[Information supplied]
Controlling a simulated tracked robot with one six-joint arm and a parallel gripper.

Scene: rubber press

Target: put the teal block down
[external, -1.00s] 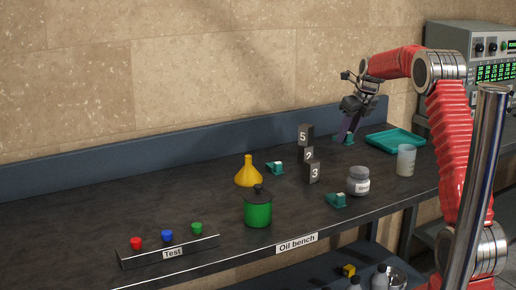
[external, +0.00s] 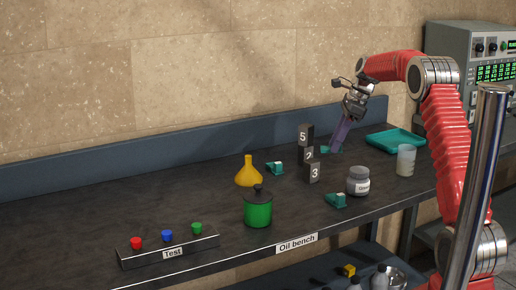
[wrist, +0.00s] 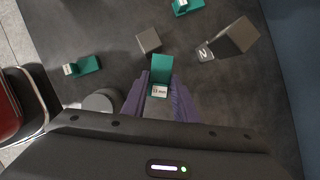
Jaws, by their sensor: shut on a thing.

[Aim] Copy out all of the data word for word. Do not carry over any picture.

[Expected output]
Controlling a simulated tracked robot with one six-joint arm and a parallel gripper.

Scene: rubber press

Target: put the teal block down
[external, -1.00s] 
[external, +0.00s] 
[wrist, +0.00s] 
Jaws, by their sensor: shut on a thing.

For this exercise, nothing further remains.